The benchmark palm oil contract for August delivery on the Bursa Malaysia Derivatives Exchange was down 1.4 percent at 2,581 ringgit ($601.49) a tonne at the close of trade, recording a second straight session of declines.

Earlier in the session, it hit 2,579 ringgit a tonne, its lowest since May 5. Traded volumes stood at 47,257 lots of 25 tonnes each in the evening.

"We are down on external factors," said a futures trader from Kuala Lumpur, referring to related vegetable oils in markets abroad. "But the market is trying to hold in anticipation of better export figures tomorrow."

Export data from cargo surveyors for the May 1-25 period is scheduled for release after 0300 GMT on Thursday. Shipments from Malaysia, the world's second-largest producer of the tropical oil, rose 18-20 percent during May 1-20 versus the corresponding period last month.

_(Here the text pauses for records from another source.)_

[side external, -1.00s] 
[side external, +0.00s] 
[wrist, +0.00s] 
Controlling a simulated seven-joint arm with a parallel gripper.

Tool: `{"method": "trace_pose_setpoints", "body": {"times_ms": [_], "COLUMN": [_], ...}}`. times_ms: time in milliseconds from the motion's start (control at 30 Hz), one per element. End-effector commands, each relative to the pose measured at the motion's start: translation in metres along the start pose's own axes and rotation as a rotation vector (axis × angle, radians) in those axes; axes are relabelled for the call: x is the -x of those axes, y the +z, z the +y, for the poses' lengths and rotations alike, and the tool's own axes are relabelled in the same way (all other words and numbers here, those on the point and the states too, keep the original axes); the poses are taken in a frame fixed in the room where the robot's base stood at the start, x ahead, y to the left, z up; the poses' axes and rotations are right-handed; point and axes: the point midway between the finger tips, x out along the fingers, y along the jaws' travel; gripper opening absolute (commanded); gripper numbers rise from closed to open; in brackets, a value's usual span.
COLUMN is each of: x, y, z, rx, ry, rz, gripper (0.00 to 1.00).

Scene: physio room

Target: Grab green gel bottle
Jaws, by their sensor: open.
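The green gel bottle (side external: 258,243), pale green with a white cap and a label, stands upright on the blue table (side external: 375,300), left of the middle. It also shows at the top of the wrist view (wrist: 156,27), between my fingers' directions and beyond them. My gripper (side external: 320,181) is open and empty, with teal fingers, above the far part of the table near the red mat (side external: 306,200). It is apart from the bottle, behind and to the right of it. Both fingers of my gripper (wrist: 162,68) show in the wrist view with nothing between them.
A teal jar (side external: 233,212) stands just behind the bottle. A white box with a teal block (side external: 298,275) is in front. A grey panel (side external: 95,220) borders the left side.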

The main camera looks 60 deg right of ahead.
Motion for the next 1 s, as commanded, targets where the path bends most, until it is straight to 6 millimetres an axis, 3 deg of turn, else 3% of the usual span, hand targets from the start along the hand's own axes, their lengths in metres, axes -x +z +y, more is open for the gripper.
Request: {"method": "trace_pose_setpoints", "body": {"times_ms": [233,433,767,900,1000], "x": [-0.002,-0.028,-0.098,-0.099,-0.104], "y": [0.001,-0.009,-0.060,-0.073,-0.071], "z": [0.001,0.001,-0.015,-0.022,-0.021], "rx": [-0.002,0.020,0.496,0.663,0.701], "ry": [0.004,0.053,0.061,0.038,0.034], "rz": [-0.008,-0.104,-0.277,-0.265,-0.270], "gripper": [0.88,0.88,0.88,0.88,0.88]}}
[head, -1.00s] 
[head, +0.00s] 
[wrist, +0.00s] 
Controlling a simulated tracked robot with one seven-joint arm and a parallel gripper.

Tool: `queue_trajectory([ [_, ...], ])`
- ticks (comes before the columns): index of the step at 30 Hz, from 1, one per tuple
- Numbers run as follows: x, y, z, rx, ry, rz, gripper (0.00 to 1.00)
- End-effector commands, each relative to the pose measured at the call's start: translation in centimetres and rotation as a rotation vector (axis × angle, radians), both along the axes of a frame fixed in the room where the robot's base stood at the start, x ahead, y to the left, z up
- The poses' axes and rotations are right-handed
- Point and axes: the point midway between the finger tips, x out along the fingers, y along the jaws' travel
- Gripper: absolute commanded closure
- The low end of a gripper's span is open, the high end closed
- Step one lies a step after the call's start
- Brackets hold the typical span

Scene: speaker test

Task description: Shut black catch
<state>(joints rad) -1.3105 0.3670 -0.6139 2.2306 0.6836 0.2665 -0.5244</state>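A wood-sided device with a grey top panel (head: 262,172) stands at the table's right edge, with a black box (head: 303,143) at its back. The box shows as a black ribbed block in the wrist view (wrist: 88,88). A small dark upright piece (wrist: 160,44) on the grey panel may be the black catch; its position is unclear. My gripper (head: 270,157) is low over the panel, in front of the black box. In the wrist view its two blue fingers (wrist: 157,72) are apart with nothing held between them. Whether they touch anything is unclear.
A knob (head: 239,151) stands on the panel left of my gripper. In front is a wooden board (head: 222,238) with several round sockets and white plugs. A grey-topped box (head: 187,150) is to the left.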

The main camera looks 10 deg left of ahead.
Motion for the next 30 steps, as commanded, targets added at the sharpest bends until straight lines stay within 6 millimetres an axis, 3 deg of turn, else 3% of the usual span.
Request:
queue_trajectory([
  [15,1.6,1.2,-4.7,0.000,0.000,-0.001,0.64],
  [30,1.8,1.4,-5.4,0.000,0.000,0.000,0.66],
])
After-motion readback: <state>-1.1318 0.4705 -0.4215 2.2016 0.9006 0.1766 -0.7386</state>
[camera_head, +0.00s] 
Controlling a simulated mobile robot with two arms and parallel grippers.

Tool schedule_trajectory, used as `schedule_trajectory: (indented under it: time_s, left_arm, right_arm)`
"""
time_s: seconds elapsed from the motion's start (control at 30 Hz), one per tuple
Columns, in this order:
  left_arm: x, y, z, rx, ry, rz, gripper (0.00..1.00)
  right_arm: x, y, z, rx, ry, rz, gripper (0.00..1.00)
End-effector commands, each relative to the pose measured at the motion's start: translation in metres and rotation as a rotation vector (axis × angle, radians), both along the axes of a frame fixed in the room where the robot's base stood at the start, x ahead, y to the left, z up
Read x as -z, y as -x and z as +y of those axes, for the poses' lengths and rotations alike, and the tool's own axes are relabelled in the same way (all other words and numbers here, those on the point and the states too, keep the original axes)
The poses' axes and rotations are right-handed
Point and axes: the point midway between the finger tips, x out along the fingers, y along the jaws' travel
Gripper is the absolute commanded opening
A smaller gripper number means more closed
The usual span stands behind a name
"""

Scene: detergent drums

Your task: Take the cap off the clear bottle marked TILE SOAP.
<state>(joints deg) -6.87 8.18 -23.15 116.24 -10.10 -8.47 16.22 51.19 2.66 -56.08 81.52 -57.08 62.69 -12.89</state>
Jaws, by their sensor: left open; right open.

Traders forecast a surge in demand during May, as major consumers such as India, Pakistan and the Middle East ramp up palm oil consumption ahead of Ramadan, which begins this week.

The Muslim festival sees day-long fasts, which ends with communal feasting, meaning higher palm oil usage for cooking.

Palm oil may break a support at 2,600 ringgit per tonne and fall to the next support at 2,558 ringgit, according to Reuters market analyst for commodities and energy technicals Wang Tao.

In other related vegetable oils, soybean oil on the Chicago Board of Trade was last trading flat, while the September soybean oil contract on the Dalian Commodity Exchange shed up to 1.3 percent.

The September contract for palm olein dipped as much as 1.5 percent.

Palm oil prices are impacted by the performance of rival edible oils such as soyoil, as they compete for a share in the global vegetable oils market.